• [Exercise]:
The listing must be reproduced in full, exactly as it stands.

• [Given information]:
◇ ◇ ◇ ◇ ◇ ◇ ◇
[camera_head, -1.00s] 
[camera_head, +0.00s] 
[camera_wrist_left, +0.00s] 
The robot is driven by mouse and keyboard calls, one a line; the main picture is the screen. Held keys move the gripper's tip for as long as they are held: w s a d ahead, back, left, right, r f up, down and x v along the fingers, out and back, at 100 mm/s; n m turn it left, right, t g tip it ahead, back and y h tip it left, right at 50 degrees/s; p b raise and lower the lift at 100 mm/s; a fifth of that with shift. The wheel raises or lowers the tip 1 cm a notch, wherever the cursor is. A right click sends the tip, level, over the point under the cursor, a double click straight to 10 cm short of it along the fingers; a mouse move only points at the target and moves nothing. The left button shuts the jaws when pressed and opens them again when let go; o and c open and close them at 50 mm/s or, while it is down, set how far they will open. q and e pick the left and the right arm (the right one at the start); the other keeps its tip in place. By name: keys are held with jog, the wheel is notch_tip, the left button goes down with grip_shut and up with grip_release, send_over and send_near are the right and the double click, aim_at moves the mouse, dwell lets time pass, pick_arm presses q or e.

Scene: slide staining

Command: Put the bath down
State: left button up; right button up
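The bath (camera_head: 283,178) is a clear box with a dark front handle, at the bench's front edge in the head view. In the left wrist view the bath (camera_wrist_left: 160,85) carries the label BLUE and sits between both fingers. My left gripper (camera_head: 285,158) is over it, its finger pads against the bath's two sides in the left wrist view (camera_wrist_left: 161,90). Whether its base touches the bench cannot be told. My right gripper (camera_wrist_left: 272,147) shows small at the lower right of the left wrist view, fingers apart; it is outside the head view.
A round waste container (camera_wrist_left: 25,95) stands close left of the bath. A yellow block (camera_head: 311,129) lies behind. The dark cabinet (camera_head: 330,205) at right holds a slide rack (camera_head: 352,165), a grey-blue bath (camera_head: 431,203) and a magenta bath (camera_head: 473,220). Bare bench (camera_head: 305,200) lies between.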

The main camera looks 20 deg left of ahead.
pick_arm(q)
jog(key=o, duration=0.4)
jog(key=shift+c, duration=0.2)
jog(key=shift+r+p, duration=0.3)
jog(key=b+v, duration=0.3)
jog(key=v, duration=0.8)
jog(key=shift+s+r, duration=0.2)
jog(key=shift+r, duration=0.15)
◇ ◇ ◇ ◇ ◇ ◇ ◇
• [Written solution]:
[camera_head, -1.00s] 
[camera_head, +0.00s] 
[camera_wrist_left, +0.00s] 
The robot is driven by mouse and keyboard calls, one a line; the main picture is the screen. Held keys move the gripper's tip for as long as they are held: w s a d ahead, back, left, right, r f up, down and x v along the fingers, out and back, at 100 mm/s; n m turn it left, right, t g tip it ahead, back and y h tip it left, right at 50 degrees/s; p b raise and lower the lift at 100 mm/s; a fifth of that with shift. The wheel raises or lowers the tip 1 cm a notch, wherever the cursor is. A right click sends the tip, level, over the point under the cursor, a double click straight to 10 cm short of it along the fingers; a mouse move only points at the target and moves nothing. The left button shuts the jaws when pressed and opens them again when let go; o and c open and close them at 50 mm/s or, while it is down, set how far they will open. q and e pick the left and the right arm (the right one at the start); the other keeps its tip in place. By name: keys are held with jog, the wheel is notch_tip, the left button goes down with grip_shut and up with grip_release, send_over and send_near are the right and the double click, aim_at moves the mouse, dwell lets time pass, pick_arm presses q or e.

Scene: slide staining

Command: Put the bath down
State: left button up; right button up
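The bath (camera_head: 283,178) is a clear box with a dark front handle, at the bench's front edge in the head view. In the left wrist view the bath (camera_wrist_left: 160,85) carries the label BLUE and sits between both fingers. My left gripper (camera_head: 285,158) is over it, its finger pads against the bath's two sides in the left wrist view (camera_wrist_left: 161,90). Whether its base touches the bench cannot be told. My right gripper (camera_wrist_left: 272,147) shows small at the lower right of the left wrist view, fingers apart; it is outside the head view.
A round waste container (camera_wrist_left: 25,95) stands close left of the bath. A yellow block (camera_head: 311,129) lies behind. The dark cabinet (camera_head: 330,205) at right holds a slide rack (camera_head: 352,165), a grey-blue bath (camera_head: 431,203) and a magenta bath (camera_head: 473,220). Bare bench (camera_head: 305,200) lies between.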

The main camera looks 20 deg left of ahead.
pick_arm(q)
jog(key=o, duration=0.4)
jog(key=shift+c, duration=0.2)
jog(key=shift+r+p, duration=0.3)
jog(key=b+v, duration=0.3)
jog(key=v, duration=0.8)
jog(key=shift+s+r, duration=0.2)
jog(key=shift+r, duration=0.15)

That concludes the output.